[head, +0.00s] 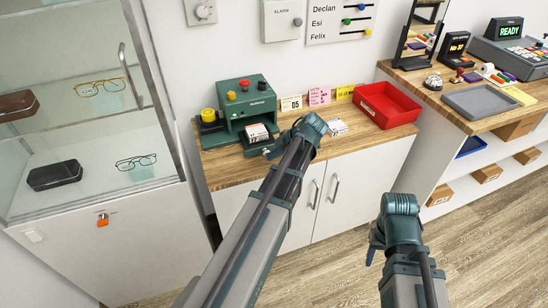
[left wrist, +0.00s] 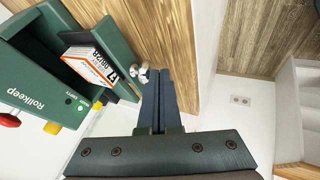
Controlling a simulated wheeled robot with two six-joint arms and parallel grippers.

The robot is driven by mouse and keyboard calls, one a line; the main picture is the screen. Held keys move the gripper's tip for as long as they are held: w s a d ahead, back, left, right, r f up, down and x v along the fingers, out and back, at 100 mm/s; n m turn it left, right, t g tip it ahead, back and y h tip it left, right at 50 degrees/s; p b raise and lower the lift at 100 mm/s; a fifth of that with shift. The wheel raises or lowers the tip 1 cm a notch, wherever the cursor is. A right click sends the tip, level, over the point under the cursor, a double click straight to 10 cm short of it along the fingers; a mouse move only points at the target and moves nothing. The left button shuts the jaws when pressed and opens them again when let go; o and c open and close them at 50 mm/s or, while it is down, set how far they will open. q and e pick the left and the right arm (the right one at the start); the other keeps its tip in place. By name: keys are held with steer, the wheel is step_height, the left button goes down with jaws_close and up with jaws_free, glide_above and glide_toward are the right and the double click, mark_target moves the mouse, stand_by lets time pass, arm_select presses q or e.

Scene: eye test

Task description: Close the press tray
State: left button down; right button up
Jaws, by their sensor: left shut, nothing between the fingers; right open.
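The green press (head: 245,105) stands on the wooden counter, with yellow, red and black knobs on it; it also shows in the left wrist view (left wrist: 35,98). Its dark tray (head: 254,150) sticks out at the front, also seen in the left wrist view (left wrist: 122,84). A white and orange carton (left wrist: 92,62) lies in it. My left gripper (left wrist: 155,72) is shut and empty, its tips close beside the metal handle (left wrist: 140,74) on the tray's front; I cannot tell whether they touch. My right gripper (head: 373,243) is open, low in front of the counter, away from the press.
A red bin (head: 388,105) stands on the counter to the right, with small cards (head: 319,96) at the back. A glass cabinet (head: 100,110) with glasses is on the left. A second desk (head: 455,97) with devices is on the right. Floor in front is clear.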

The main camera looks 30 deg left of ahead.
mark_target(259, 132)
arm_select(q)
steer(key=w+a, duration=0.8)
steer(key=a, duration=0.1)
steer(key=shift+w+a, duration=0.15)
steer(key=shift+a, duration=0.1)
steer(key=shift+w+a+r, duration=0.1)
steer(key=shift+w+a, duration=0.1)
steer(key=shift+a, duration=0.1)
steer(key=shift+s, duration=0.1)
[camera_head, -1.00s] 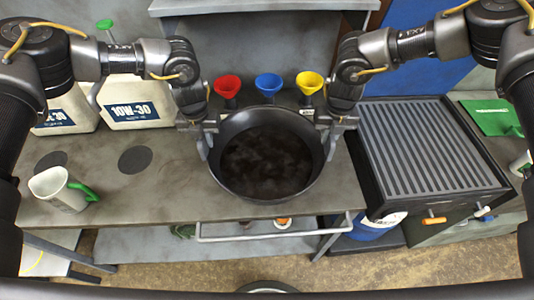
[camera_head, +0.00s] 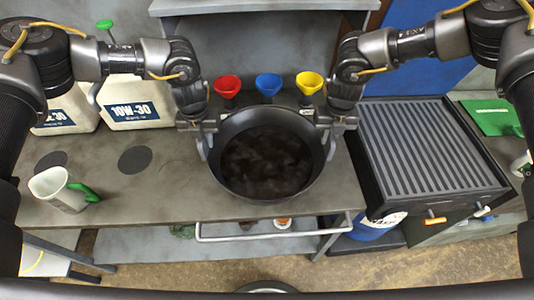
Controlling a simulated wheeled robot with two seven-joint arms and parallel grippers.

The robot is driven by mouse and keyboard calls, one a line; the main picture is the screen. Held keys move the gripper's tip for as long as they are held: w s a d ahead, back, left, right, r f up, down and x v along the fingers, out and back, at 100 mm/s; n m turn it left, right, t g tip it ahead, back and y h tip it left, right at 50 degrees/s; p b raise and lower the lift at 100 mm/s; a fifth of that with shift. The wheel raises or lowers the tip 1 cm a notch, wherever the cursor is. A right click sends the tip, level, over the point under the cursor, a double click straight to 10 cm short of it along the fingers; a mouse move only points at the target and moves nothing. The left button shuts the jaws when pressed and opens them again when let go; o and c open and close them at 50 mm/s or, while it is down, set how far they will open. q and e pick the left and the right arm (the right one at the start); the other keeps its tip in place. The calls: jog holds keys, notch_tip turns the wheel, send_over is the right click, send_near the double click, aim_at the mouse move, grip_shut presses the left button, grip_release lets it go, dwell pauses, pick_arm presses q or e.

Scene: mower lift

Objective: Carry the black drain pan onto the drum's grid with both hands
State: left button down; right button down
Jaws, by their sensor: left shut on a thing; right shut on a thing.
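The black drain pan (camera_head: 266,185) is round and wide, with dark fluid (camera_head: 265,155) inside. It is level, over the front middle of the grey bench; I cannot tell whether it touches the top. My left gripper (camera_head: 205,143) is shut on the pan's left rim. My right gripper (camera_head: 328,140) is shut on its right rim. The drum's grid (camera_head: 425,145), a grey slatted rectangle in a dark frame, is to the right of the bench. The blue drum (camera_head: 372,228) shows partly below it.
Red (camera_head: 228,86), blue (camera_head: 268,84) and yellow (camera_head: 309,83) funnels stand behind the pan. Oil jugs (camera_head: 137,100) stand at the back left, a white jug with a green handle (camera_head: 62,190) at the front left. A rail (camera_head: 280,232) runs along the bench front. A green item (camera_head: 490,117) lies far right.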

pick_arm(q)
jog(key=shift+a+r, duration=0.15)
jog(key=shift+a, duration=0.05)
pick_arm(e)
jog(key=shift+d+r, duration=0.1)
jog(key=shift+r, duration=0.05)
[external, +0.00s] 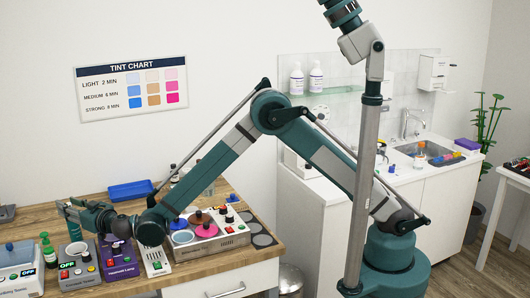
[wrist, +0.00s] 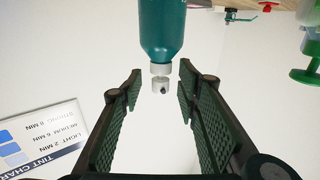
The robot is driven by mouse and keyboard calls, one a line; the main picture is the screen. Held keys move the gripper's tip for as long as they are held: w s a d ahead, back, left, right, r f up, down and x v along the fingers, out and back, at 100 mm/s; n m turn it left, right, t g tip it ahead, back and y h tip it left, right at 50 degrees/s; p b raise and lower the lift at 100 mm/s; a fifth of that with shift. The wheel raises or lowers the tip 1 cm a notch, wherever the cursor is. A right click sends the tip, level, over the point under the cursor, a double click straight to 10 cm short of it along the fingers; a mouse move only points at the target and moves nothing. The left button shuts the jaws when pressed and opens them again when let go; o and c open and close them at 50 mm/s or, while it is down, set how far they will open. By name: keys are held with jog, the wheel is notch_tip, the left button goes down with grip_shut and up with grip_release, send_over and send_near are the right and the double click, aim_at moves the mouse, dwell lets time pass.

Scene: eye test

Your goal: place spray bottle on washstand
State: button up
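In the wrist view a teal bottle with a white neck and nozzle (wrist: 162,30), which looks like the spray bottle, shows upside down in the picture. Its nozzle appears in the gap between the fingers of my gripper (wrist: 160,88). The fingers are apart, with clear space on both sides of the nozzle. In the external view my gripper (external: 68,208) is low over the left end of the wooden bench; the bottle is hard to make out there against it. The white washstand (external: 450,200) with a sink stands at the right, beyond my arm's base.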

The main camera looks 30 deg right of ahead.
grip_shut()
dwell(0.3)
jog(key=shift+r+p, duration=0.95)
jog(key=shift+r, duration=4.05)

==

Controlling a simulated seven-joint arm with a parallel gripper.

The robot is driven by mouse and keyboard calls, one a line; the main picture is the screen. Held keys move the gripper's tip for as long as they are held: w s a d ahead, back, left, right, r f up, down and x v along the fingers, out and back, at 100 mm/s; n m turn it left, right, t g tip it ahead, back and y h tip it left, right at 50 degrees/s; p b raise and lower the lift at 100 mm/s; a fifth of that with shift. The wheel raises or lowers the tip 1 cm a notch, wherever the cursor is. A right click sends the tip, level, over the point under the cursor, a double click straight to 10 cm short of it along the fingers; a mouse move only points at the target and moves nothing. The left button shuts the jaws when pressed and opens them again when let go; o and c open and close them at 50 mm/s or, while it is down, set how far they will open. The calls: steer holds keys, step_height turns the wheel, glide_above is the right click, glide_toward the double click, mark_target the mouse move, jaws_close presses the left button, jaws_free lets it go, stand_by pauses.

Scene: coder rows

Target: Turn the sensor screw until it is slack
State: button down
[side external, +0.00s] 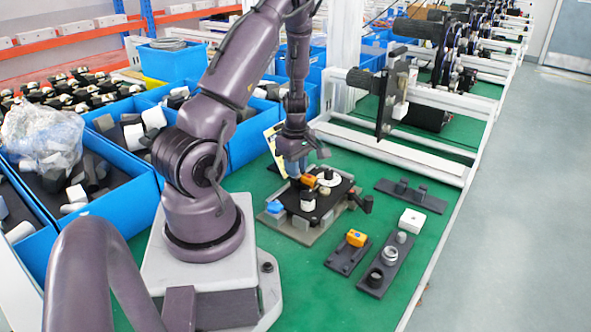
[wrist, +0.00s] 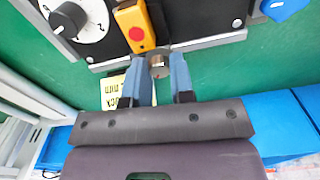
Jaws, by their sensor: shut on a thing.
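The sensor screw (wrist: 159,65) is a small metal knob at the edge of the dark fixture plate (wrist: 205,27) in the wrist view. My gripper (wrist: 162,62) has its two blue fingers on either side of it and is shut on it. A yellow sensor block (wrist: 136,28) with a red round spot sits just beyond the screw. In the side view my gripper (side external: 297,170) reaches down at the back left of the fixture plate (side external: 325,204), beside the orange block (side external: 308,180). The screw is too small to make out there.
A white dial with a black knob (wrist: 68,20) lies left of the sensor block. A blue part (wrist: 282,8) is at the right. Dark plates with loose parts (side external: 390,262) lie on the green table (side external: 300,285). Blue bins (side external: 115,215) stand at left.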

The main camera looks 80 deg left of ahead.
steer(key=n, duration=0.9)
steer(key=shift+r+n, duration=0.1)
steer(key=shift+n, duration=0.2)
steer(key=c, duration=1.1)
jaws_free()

### TASK
Copy out exactly the material that runs from the line with "[head, +0.00s]" to the line with "State: left button down; right button up", ends included, and leave the pictures behind.

### FINISHED TASK
[head, +0.00s] 
[left wrist, +0.00s] 
Controlling a simulated wheeled robot with two six-joint arms and parallel grippers.

The robot is driven by mouse and keyboard calls, one a line; the main picture is the screen. Held keys move the gripper's tip for as long as they are held: w s a d ahead, back, left, right, r f up, down and x v along the fingers, out and back, at 100 mm/s; n m turn it left, right, t g tip it ahead, back and y h tip it left, right at 50 degrees/s; p b raise and lower the lift at 100 mm/s; a fifth of that with shift. The wheel raises or lowers the tip 1 cm a notch, wherever the cursor is. A right click sends the tip, level, over the point under the cursor, a double click straight to 10 cm short of it along the fingers; a mouse move only points at the target and moves nothing. The left button shuts the jaws when pressed and opens them again when let go; o and c open and close them at 50 mm/s or, while it is down, set how far they will open. q and e pick the left and the right arm (the right one at the start); the other keeps its tip in place. By name: keys are held with steer, the wheel is step_height, the left button goes down with jaws_close and up with jaws_free, glide_above and glide_toward are the right and the double click, mark_target moves the mouse, stand_by lets time pass, arm_select presses q or e.

Scene: eye test

Task description: Close the press tray
State: left button down; right button up

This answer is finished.